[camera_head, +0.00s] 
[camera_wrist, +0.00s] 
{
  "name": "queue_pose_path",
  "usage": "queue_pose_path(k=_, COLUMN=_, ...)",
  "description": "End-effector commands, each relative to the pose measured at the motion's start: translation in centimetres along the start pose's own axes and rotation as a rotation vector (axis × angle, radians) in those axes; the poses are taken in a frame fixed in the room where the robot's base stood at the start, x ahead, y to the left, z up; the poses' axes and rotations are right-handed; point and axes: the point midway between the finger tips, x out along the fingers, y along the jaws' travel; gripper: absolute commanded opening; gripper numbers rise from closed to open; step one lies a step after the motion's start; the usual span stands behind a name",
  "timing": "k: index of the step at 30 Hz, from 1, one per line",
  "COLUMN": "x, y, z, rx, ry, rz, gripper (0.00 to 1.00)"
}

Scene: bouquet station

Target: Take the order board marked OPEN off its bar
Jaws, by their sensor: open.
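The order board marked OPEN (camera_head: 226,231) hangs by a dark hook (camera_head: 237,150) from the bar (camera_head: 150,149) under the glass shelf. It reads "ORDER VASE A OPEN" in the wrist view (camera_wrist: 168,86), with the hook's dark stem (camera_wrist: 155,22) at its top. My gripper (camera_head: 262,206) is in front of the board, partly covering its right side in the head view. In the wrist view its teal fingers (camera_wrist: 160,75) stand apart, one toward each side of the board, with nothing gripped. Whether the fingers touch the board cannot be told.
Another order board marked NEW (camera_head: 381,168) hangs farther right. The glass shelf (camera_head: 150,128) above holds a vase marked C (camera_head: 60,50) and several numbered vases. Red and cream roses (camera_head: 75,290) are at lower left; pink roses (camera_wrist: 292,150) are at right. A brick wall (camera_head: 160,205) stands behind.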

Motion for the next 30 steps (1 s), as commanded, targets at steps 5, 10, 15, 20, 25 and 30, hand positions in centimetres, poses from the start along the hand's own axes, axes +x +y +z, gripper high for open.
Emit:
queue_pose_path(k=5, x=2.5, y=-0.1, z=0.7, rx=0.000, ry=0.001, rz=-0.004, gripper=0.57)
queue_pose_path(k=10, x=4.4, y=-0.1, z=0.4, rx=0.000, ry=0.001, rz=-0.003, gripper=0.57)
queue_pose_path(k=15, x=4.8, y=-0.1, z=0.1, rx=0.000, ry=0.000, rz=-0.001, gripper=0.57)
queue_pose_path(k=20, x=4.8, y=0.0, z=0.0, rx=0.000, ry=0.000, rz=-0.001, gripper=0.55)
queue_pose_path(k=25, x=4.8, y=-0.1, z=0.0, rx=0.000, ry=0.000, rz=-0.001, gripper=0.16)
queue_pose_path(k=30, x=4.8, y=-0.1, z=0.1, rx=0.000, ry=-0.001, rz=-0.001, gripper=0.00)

● **Short exercise**
Return each line with "COLUMN".

● **Exercise solution**
  "usage": "queue_pose_path(k=_, COLUMN=_, ...)",
  "COLUMN": "x, y, z, rx, ry, rz, gripper (0.00 to 1.00)"

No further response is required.